> [Exercise objective]: Give back the full listing verbatim, apart from its images.

[start Data provided]

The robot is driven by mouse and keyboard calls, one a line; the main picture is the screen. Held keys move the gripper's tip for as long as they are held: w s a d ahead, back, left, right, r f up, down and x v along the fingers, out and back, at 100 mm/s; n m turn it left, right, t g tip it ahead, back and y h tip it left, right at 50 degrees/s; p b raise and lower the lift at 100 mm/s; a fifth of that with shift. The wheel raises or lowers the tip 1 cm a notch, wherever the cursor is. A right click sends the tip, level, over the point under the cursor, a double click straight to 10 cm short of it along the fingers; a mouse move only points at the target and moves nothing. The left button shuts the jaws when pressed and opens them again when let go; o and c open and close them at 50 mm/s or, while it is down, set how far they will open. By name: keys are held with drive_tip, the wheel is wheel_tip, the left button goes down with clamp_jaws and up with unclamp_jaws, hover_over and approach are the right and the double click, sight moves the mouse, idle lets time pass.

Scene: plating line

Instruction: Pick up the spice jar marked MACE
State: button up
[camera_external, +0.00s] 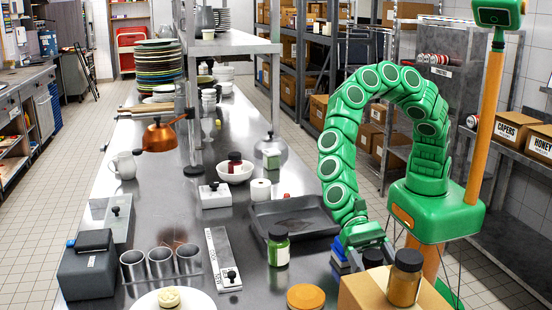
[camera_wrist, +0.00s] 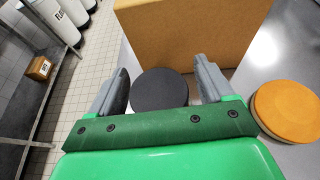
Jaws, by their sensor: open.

[end Data provided]

> [Response to the exercise]:
The robot is driven by mouse and keyboard calls, one a line; the main picture is the screen. Held keys move the gripper's tip for as long as they are held: w s a d ahead, back, left, right, r f up, down and x v along the fingers, out and back, at 100 mm/s; n m turn it left, right, t g tip it ahead, back and y h tip it left, right at 50 degrees/s; p b raise and lower the lift at 100 mm/s; a fifth of that with shift. The wheel raises or lowers the tip 1 cm a notch, wherever the cursor is. A right click sends the tip, level, over the point under the cursor, a double click straight to 10 cm short of it along the fingers; a mouse move only points at the target and moves nothing. The left button shuts the jaws when pressed and opens them again when let go; o and c open and close them at 50 mm/s or, while it is down, set how far they will open. By name: keys are held with drive_tip, the wheel is wheel_tip, the left button goes down with clamp_jaws and up with unclamp_jaws, hover_over and approach are the right and the double click, sight moves the mouse, idle lets time pass.

Scene: plating line

Instruction: Pick up the spice jar marked MACE
State: button up
[camera_external, +0.00s] 
[camera_wrist, +0.00s] 
Jaws, by their sensor: open.

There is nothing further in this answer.